According to Financial Times News, the global head of fixed income at Aviva Investors argues that emerging market bonds are fundamentally mispriced. The US now runs a fiscal deficit exceeding 6% of GDP with debt-to-GDP near 120%, levels typically associated with troubled emerging sovereigns. Japan’s ratio exceeds 230%, while the median EM public debt ratio sits at just 70%. Credit rating agencies are noticing this inversion, with Moody’s downgrading the US in May and Scope Ratings cutting in October due to governance and fiscal deterioration. Meanwhile, EM central banks in Brazil, Mexico and Chile implemented orthodox rate hikes well before developed economies moved. Despite these shifts, EM sovereign debt yields 5.92% versus 3.45% for developed markets.
The Risk Inversion
Here’s the thing: we’ve been conditioned to think “developed” equals “safe” and “emerging” equals “risky.” But that’s basically backwards now.
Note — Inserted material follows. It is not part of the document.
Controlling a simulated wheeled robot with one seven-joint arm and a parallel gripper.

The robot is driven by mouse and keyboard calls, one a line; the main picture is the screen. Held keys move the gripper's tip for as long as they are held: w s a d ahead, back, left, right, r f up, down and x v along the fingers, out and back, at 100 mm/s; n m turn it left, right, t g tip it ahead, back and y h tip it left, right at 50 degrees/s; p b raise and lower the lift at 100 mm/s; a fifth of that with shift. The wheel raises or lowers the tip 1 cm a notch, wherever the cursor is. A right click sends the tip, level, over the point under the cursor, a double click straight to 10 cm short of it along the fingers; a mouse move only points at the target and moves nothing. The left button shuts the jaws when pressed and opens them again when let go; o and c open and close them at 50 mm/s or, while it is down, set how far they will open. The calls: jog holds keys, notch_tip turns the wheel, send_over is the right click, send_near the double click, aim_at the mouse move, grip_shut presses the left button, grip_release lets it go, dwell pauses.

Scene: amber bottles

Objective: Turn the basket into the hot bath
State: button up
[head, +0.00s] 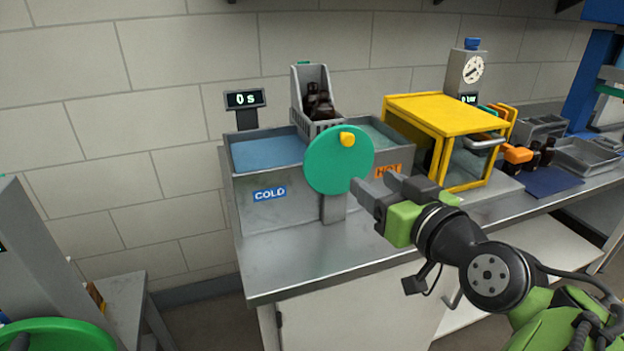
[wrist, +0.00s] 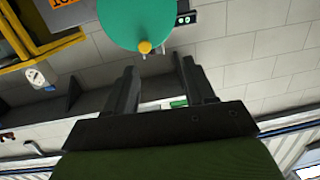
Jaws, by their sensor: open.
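The grey basket (head: 310,92) holds dark bottles (head: 321,102) and sits raised and tilted between the two baths in the head view. The cold bath (head: 268,190) is on the left and the hot bath (head: 392,150) on the right, partly hidden by the wheel and my gripper. A green wheel (head: 330,165) with a yellow knob (head: 347,139) stands in front of them; the wrist view shows the wheel (wrist: 135,18) and knob (wrist: 144,47) too. My gripper (head: 362,190) is open and empty, just right of and below the wheel, apart from the knob.
A display (head: 245,99) reading 0 s stands behind the cold bath. A yellow-framed box (head: 445,112) with a handle stands right of the hot bath. Trays and bottles lie further right on the bench. The bench top (head: 290,262) in front of the cold bath is clear.

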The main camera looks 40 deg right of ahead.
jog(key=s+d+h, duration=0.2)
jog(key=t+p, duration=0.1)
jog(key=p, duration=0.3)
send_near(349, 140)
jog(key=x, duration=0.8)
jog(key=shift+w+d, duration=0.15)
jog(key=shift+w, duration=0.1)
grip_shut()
Look at the numbers – the US has worse fiscal metrics than Mexico, which carries less than half the debt-to-GDP ratio. And geopolitical risk? It’s increasingly centered on Washington and Brussels, not Jakarta or Mexico City. The old assumptions about political stability and policy orthodoxy have completely flipped. Countries like Indonesia and India are implementing medium-term fiscal frameworks while the US can’t even pass budgets on time. So why are we still pricing their debt as if it’s 1998?
EM Fundamentals Have Changed
Emerging markets aren’t the fragile, capital-flight-prone economies they used to be. They’ve adopted inflation-targeting regimes, built deeper local currency bond markets, and accumulated substantial external buffers. Local institutions now anchor demand – in India, domestic investors hold over 90% of government securities. That makes these markets way more resilient to global shocks than they used to be. And think about demographics: while developed economies age and draw down savings, EMs have young, expanding workforces. Where do you think capital will flow over the next decade?
The Repricing Catalysts
Three forces could accelerate this valuation shift. First, that global savings glut is structurally declining as aging populations in the West start spending their nest eggs. Second, local institutional demand is creating stable domestic bases that don’t rely on flighty foreign money. Third, index inclusion is bringing massive passive flows – the recent additions of Indian and Saudi bonds to key indices alone channel $30-50 billion. And honestly, EM debt still represents a tiny slice of most institutional portfolios. That allocation can only grow from here.
Investment Implications
So what happens if investors start pricing risk based on actual fundamentals rather than outdated conventions? We could see a massive convergence where EM yields compress toward developed market levels. The current 2.5% premium looks increasingly difficult to justify when you compare Mexico’s 49% debt ratio to America’s 120%. The smart money is already positioning for this shift. Bond investors clinging to the old “developed equals safe” mantra might soon find their assumptions challenged by cold, hard data. The world has changed – it’s time the pricing caught up.